Le jeu vidéo a cela d'impitoyable que certains très bons titres finissent parfois dans l'oubli. Mais à la faveur du dématérialisé, ces jeux peuvent trouver une seconde jeunesse et conquérir un nouveau public. Paradoxalement, ces mêmes jeux peuvent être des références dans leur genre. I have no mouth and I must scream est de ceux là.

Harlan Ellison présente

Sorti le 31 Octobre 1995, et de nouveau disponible depuis fin 2013, I have no mouth and I must scream ne doit pas son nom à un concours du nom le plus long, mais au fait qu'il est l'adaptation de la nouvelle éponyme. Écrite par Harlan Ellison en 1967, lauréate du prix Hugo 68, elle dépeint la vie de 5 personnes dans un futur post-apocalyptique. Au plus fort de la guerre froide, américains, chinois et russes conçoivent chacun un supercalculateur pour l'affrontement qui se prépare. Un conflit si complexe, que l'homme devra se faire aider par la machine pour triompher. Mais voilà que lorsque l'ordinateur américain s'éveille, il prend conscience de lui même en appliquant le fameux Cogito Ergo Sum​ (je pense, donc je suis). AM, c'est son nom, entreprend alors de faire ce pour quoi il a été conçu, c'est à dire détruire. Il rend la Terre invivable et extermine méthodiquement tous les êtres humains. Tous ? Pas tout à fait. La machine garde en vie 5 survivants et prend soin de les torturer en permanence. Ils ne peuvent se suicider, et AM les a rendus immortels. Cela fait 109 ans que l'ordinateur joue avec eux.

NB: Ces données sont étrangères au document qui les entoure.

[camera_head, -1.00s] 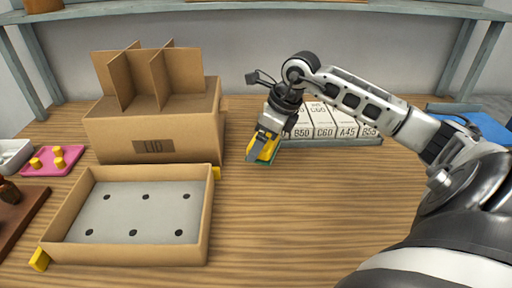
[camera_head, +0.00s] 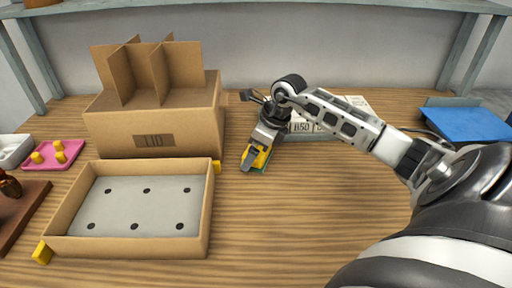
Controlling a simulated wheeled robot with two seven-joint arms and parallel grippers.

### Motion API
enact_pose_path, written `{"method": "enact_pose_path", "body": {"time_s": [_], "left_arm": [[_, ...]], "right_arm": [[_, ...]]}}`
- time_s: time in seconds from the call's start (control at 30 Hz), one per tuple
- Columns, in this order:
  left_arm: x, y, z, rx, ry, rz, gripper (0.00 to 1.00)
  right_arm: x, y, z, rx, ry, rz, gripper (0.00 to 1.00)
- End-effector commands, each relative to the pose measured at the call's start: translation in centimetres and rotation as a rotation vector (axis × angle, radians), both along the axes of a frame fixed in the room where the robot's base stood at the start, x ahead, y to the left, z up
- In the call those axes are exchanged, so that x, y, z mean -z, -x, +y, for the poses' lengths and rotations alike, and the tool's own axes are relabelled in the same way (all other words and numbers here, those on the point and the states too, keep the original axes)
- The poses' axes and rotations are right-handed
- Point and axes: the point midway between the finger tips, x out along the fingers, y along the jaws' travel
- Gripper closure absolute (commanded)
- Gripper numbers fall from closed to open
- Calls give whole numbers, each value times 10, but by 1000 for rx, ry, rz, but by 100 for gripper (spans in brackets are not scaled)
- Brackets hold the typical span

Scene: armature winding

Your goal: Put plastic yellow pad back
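My right gripper (camera_head: 254,160) is over the table to the right of the open cardboard box, pointing down. A yellow piece with a green lower edge (camera_head: 261,160) shows between its grey fingers and has moved along with it. The fingers partly hide this piece, and I cannot tell clearly whether it touches the table. One yellow pad (camera_head: 217,167) is at the back right corner of the open box (camera_head: 209,222). Another yellow pad (camera_head: 42,253) is at its front left corner. My left gripper is not in view.
A cardboard box marked LID (camera_head: 205,133) with upright dividers stands behind the open box. A pink tray (camera_head: 72,150) with yellow pegs is at left, near a brown board (camera_head: 32,208). Labelled white boxes (camera_head: 352,108) stand behind my right arm. The front middle table is clear.

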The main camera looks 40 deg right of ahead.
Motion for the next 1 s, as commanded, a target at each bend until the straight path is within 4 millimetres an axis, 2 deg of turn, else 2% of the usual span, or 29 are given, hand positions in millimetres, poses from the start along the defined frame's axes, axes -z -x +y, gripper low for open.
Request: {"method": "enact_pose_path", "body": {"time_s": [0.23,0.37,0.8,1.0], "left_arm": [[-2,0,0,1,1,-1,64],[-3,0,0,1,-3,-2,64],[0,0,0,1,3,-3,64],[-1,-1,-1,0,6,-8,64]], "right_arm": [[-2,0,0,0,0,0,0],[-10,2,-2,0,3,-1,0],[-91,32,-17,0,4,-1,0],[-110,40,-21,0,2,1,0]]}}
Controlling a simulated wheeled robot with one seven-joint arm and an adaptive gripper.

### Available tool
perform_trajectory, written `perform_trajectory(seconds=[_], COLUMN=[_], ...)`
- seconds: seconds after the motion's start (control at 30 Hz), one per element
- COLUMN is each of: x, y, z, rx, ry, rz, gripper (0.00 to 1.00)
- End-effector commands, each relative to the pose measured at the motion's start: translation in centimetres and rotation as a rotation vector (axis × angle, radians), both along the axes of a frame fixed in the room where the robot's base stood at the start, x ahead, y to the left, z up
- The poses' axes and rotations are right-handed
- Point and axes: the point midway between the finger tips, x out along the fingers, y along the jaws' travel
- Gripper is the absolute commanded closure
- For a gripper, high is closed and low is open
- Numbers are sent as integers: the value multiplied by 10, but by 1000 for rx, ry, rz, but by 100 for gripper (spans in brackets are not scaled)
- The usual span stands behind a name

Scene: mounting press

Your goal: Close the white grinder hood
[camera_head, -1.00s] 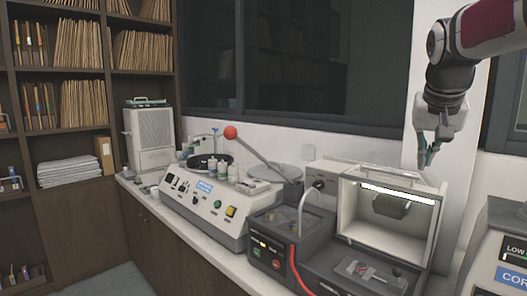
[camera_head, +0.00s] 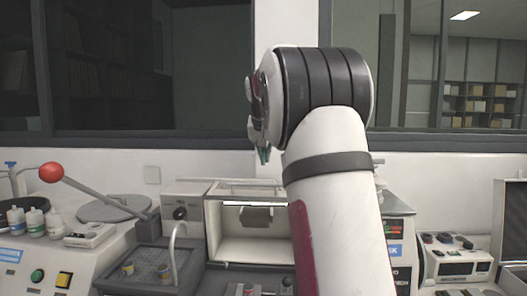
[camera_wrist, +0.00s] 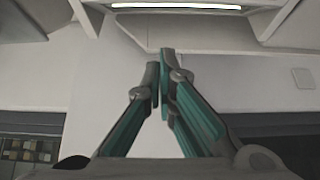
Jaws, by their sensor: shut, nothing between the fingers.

"Lequel d'entre vous veut jouer à mon petit jeu ?"

Le début de la fin

Le jeu et la nouvelle commence donc après ses 109 ans de souffrances pour nos 5 survivants. Les personnages sont les mêmes, mais l'histoire est radicalement différente. Si les adaptations vidéo-ludiques sont très souvent catastrophiques, et plus encore lorsque qu'elles s'éloignent de l'oeuvre originale, I have no mouth and I must scream tire son épingle du jeu par la présence de son auteur dans l'équipe de développement. Le studio The dreamers guild n'est pas entrée dans les annales de l'histoire, mais on pourra au moins lui reconnaître ce sens du professionnalisme. Harlan Ellison a donc activement participé à l'adaptation de sa nouvelle, et prête même sa voix au diabolique AM.

Le jeu commence sur une cinématique durant laquelle AM pose la situation et introduit les 5 humains : Gorrister, Benny, Helen, Nimdok et Ted. Portée par le grand talent d'acteur d'Ellison, cette séquence pose d'emblé les bases de l'univers oppressant du jeu. AM hait purement et simplement l'humanité. Comme il le dit lui même, il est impossible d'utiliser des mots assez forts pour montrer toute cette haine qu'il a contre le genre humain. Car si AM à une conscience et un pouvoir quasi divin, il n'est pas pour autant l'égal de l'homme. Peut-être souffre-t-il de cette situation, et tente-t-il d'extirper ce qui fait la substance de l'humanité en torturant ces derniers représentants. Ou peut-être qu'il n'est qu'un sadique complètement fou. Une chose est sûre, AM est sans doute l'un des meilleur méchant du jeu vidéo, avec ce côté monstre de Frankenstein. Après tout, l'erreur est humaine.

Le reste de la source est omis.